**Problem description**
Repeat the span of the entries below that starts at the line with "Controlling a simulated" and ends at the line with "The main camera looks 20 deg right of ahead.", nothing more. Skip the pictures.

**Collected data entries**
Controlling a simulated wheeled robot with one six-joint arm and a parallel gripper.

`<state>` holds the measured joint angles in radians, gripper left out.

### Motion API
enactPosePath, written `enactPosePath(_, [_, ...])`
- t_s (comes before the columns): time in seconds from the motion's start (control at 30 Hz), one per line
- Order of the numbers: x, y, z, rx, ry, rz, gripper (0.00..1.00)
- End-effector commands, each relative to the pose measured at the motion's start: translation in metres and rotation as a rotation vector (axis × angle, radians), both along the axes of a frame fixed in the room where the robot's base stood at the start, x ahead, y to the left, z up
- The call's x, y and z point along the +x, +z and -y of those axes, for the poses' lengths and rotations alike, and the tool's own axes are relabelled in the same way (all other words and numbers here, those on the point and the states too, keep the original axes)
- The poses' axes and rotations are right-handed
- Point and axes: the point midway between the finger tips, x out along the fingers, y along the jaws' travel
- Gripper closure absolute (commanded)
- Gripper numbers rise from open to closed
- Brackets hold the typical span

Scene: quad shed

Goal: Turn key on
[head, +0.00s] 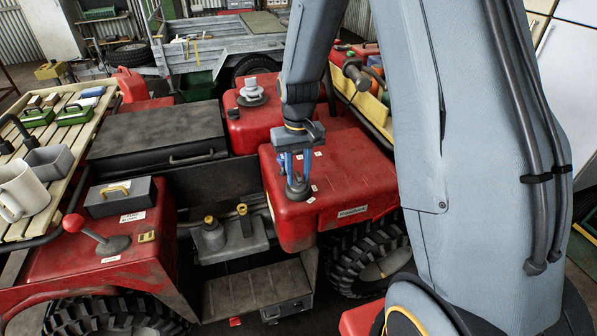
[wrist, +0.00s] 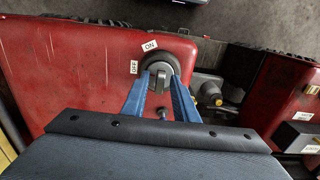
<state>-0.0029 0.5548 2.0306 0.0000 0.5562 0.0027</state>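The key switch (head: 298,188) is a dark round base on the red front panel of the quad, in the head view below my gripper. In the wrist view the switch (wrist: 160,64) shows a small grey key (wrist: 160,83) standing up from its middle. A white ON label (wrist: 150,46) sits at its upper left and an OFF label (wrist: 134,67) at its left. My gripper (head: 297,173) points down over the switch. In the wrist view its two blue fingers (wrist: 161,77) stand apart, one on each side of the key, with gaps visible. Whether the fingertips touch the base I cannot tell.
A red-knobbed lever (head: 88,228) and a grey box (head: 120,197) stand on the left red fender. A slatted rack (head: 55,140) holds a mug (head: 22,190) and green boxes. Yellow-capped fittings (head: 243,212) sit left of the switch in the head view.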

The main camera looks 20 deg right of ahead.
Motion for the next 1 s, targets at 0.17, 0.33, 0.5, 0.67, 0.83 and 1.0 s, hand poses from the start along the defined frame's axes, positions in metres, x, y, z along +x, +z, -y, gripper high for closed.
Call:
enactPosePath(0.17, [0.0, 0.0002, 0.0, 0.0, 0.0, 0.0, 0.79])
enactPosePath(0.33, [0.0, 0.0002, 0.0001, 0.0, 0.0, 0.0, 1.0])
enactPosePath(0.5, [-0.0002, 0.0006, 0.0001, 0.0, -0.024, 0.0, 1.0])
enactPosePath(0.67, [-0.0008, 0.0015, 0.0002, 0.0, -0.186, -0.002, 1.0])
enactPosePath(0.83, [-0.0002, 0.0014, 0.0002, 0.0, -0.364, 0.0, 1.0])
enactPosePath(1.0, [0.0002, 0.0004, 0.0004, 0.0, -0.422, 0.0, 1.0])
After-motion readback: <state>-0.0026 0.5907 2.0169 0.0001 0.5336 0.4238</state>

...

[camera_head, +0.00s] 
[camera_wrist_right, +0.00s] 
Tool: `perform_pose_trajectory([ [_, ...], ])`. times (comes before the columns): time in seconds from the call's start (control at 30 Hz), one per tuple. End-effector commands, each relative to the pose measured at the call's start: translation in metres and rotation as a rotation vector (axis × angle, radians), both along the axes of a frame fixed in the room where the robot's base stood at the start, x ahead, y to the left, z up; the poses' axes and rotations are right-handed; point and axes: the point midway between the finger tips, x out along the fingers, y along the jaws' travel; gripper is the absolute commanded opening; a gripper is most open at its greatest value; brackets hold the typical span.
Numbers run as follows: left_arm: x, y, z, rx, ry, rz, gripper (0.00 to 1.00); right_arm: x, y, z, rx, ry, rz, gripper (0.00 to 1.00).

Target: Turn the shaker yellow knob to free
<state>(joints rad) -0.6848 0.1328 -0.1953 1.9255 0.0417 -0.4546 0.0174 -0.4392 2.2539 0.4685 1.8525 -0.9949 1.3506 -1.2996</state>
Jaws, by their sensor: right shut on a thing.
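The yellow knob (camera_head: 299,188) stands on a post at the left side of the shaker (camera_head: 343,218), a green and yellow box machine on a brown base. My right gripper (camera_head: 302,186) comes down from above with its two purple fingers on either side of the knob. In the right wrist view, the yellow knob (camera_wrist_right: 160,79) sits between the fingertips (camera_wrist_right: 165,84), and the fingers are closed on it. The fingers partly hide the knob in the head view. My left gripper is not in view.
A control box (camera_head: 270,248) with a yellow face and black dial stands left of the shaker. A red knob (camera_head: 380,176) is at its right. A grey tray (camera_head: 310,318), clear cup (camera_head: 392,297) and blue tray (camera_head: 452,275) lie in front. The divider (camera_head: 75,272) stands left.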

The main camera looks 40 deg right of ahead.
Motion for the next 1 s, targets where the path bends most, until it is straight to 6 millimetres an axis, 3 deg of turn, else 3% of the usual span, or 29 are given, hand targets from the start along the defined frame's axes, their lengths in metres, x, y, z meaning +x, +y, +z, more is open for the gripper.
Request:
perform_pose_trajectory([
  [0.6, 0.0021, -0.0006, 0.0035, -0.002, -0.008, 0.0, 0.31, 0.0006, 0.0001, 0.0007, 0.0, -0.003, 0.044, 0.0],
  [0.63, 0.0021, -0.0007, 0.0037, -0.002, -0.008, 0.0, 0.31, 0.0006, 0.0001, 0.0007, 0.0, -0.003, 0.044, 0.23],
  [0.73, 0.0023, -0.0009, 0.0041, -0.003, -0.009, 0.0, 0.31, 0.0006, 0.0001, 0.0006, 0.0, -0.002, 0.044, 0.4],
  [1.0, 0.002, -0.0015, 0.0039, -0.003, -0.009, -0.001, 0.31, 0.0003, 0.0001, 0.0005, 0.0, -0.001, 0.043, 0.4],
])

**Answer to this problem**
Controlling a simulated wheeled robot with one six-joint arm and a parallel gripper.

`<state>` holds the measured joint angles in radians, gripper left out.

### Motion API
enactPosePath, written `enactPosePath(_, [_, ...])`
- t_s (comes before the columns): time in seconds from the motion's start (control at 30 Hz), one per line
- Order of the numbers: x, y, z, rx, ry, rz, gripper (0.00..1.00)
- End-effector commands, each relative to the pose measured at the motion's start: translation in metres and rotation as a rotation vector (axis × angle, radians), both along the axes of a frame fixed in the room where the robot's base stood at the start, x ahead, y to the left, z up
- The call's x, y and z point along the +x, +z and -y of those axes, for the poses' lengths and rotations alike, and the tool's own axes are relabelled in the same way (all other words and numbers here, those on the point and the states too, keep the original axes)
- The poses' axes and rotations are right-handed
- Point and axes: the point midway between the finger tips, x out along the fingers, y along the jaws' travel
- Gripper closure absolute (commanded)
- Gripper numbers rise from open to closed
- Brackets hold the typical span

Scene: quad shed

Goal: Turn key on
[head, +0.00s] 
[wrist, +0.00s] 
<state>-0.0029 0.5548 2.0306 0.0000 0.5562 0.0027</state>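The key switch (head: 298,188) is a dark round base on the red front panel of the quad, in the head view below my gripper. In the wrist view the switch (wrist: 160,64) shows a small grey key (wrist: 160,83) standing up from its middle. A white ON label (wrist: 150,46) sits at its upper left and an OFF label (wrist: 134,67) at its left. My gripper (head: 297,173) points down over the switch. In the wrist view its two blue fingers (wrist: 161,77) stand apart, one on each side of the key, with gaps visible. Whether the fingertips touch the base I cannot tell.
A red-knobbed lever (head: 88,228) and a grey box (head: 120,197) stand on the left red fender. A slatted rack (head: 55,140) holds a mug (head: 22,190) and green boxes. Yellow-capped fittings (head: 243,212) sit left of the switch in the head view.

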The main camera looks 20 deg right of ahead.

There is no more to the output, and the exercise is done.